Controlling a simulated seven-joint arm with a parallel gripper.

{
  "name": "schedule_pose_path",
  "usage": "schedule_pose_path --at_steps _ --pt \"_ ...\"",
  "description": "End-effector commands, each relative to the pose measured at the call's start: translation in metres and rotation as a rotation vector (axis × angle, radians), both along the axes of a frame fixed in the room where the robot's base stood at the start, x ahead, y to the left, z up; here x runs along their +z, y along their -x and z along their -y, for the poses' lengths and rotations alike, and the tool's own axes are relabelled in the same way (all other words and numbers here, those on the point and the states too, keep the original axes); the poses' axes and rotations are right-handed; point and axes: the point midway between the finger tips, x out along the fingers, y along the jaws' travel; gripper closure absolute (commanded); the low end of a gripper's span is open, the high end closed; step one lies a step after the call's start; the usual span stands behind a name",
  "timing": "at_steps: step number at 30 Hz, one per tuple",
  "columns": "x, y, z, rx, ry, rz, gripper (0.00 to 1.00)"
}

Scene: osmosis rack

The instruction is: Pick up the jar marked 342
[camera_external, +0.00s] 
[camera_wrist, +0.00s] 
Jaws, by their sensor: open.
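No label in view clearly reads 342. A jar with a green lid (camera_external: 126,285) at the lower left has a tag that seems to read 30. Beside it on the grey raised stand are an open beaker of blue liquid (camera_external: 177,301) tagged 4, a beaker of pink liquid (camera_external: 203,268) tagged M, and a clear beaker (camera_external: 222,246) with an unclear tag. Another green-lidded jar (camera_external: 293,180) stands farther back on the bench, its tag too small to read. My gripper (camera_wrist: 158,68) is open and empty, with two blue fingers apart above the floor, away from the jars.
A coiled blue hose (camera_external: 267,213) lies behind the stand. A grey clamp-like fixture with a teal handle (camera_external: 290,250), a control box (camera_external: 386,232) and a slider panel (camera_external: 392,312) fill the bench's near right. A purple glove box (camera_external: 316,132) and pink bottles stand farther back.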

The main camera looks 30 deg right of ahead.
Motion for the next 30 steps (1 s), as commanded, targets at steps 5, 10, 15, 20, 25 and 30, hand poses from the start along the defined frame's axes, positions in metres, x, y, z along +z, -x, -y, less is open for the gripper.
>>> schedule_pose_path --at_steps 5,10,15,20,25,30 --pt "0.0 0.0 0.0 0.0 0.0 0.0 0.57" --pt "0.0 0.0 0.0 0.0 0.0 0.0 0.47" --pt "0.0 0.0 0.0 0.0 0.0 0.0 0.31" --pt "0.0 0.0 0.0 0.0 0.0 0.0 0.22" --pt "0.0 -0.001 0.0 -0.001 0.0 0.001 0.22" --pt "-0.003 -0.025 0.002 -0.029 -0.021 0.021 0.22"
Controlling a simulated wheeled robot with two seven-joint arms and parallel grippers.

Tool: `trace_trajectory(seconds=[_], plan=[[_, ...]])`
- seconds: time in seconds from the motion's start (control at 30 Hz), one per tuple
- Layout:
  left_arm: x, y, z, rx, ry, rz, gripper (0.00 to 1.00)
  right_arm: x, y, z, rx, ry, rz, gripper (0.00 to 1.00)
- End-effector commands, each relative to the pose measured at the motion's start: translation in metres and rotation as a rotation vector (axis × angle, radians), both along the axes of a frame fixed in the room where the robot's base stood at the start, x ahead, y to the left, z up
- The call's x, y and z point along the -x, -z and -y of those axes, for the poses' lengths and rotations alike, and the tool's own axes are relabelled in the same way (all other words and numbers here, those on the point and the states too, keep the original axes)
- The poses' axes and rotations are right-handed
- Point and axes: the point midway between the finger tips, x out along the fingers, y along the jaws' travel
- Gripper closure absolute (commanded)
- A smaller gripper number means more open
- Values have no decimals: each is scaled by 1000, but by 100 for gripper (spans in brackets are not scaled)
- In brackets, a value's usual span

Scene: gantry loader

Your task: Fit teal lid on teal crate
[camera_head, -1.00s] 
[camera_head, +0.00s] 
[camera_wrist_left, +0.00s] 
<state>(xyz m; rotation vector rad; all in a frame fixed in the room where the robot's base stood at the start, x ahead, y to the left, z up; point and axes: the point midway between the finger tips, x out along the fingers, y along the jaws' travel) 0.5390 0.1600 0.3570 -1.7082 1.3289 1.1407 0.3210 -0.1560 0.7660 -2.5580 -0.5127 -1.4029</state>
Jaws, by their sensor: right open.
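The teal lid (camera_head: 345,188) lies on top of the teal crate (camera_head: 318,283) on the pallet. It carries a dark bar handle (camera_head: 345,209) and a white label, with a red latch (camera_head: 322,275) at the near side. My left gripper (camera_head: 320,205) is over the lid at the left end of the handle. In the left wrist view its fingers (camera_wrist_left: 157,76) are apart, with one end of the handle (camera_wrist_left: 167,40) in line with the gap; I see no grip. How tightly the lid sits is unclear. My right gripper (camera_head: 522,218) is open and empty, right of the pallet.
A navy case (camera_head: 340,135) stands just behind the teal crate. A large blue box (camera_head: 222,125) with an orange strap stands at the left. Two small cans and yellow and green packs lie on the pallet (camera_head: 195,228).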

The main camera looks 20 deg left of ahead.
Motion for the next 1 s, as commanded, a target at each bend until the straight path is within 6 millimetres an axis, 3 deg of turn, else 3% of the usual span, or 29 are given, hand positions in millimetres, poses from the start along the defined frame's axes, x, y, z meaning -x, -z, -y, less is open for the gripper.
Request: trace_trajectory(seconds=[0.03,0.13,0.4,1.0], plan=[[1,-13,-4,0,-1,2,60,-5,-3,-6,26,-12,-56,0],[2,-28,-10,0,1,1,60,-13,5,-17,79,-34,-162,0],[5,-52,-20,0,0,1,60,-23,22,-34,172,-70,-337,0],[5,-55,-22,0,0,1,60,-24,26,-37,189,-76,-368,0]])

Objective
Each record above should be repeated exactly as it appears.

Expected answer
Controlling a simulated seven-joint arm with a parallel gripper.

{
  "name": "schedule_pose_path",
  "usage": "schedule_pose_path --at_steps _ --pt \"_ ...\"",
  "description": "End-effector commands, each relative to the pose measured at the call's start: translation in metres and rotation as a rotation vector (axis × angle, radians), both along the axes of a frame fixed in the room where the robot's base stood at the start, x ahead, y to the left, z up; here x runs along their +z, y along their -x and z along their -y, for the poses' lengths and rotations alike, and the tool's own axes are relabelled in the same way (all other words and numbers here, those on the point and the states too, keep the original axes); the poses' axes and rotations are right-handed; point and axes: the point midway between the finger tips, x out along the fingers, y along the jaws' travel; gripper closure absolute (commanded); the low end of a gripper's span is open, the high end closed; step one lies a step after the call's start; the usual span stands behind a name",
  "timing": "at_steps: step number at 30 Hz, one per tuple",
  "columns": "x, y, z, rx, ry, rz, gripper (0.00 to 1.00)"
}

Scene: osmosis rack

The instruction is: Pick up the jar marked 342
[camera_external, +0.00s] 
[camera_wrist, +0.00s] 
Jaws, by their sensor: open.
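No label in view clearly reads 342. A jar with a green lid (camera_external: 126,285) at the lower left has a tag that seems to read 30. Beside it on the grey raised stand are an open beaker of blue liquid (camera_external: 177,301) tagged 4, a beaker of pink liquid (camera_external: 203,268) tagged M, and a clear beaker (camera_external: 222,246) with an unclear tag. Another green-lidded jar (camera_external: 293,180) stands farther back on the bench, its tag too small to read. My gripper (camera_wrist: 158,68) is open and empty, with two blue fingers apart above the floor, away from the jars.
A coiled blue hose (camera_external: 267,213) lies behind the stand. A grey clamp-like fixture with a teal handle (camera_external: 290,250), a control box (camera_external: 386,232) and a slider panel (camera_external: 392,312) fill the bench's near right. A purple glove box (camera_external: 316,132) and pink bottles stand farther back.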

The main camera looks 30 deg right of ahead.
Motion for the next 30 steps (1 s), as commanded, targets at steps 5, 10, 15, 20, 25 and 30, hand poses from the start along the defined frame's axes, positions in metres, x, y, z along +z, -x, -y, less is open for the gripper.
>>> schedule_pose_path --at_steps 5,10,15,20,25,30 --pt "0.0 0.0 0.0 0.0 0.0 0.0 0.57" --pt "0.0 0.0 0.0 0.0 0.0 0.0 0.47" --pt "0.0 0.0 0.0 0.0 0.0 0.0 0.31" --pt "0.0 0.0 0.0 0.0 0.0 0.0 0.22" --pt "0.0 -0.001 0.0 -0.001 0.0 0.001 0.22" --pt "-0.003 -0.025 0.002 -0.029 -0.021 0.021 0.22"
Controlling a simulated wheeled robot with two seven-joint arms and parallel grippers.

Tool: `trace_trajectory(seconds=[_], plan=[[_, ...]])`
- seconds: time in seconds from the motion's start (control at 30 Hz), one per tuple
- Layout:
  left_arm: x, y, z, rx, ry, rz, gripper (0.00 to 1.00)
  right_arm: x, y, z, rx, ry, rz, gripper (0.00 to 1.00)
- End-effector commands, each relative to the pose measured at the motion's start: translation in metres and rotation as a rotation vector (axis × angle, radians), both along the axes of a frame fixed in the room where the robot's base stood at the start, x ahead, y to the left, z up
- The call's x, y and z point along the -x, -z and -y of those axes, for the poses' lengths and rotations alike, and the tool's own axes are relabelled in the same way (all other words and numbers here, those on the point and the states too, keep the original axes)
- The poses' axes and rotations are right-handed
- Point and axes: the point midway between the finger tips, x out along the fingers, y along the jaws' travel
- Gripper closure absolute (commanded)
- A smaller gripper number means more open
- Values have no decimals: each is scaled by 1000, but by 100 for gripper (spans in brackets are not scaled)
- In brackets, a value's usual span

Scene: gantry loader

Your task: Fit teal lid on teal crate
[camera_head, -1.00s] 
[camera_head, +0.00s] 
[camera_wrist_left, +0.00s] 
<state>(xyz m; rotation vector rad; all in a frame fixed in the room where the robot's base stood at the start, x ahead, y to the left, z up; point and axes: the point midway between the finger tips, x out along the fingers, y along the jaws' travel) 0.5390 0.1600 0.3570 -1.7082 1.3289 1.1407 0.3210 -0.1560 0.7660 -2.5580 -0.5127 -1.4029</state>
Jaws, by their sensor: right open.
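The teal lid (camera_head: 345,188) lies on top of the teal crate (camera_head: 318,283) on the pallet. It carries a dark bar handle (camera_head: 345,209) and a white label, with a red latch (camera_head: 322,275) at the near side. My left gripper (camera_head: 320,205) is over the lid at the left end of the handle. In the left wrist view its fingers (camera_wrist_left: 157,76) are apart, with one end of the handle (camera_wrist_left: 167,40) in line with the gap; I see no grip. How tightly the lid sits is unclear. My right gripper (camera_head: 522,218) is open and empty, right of the pallet.
A navy case (camera_head: 340,135) stands just behind the teal crate. A large blue box (camera_head: 222,125) with an orange strap stands at the left. Two small cans and yellow and green packs lie on the pallet (camera_head: 195,228).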

The main camera looks 20 deg left of ahead.
Motion for the next 1 s, as commanded, a target at each bend until the straight path is within 6 millimetres an axis, 3 deg of turn, else 3% of the usual span, or 29 are given, hand positions in millimetres, poses from the start along the defined frame's axes, x, y, z meaning -x, -z, -y, less is open for the gripper.
Request: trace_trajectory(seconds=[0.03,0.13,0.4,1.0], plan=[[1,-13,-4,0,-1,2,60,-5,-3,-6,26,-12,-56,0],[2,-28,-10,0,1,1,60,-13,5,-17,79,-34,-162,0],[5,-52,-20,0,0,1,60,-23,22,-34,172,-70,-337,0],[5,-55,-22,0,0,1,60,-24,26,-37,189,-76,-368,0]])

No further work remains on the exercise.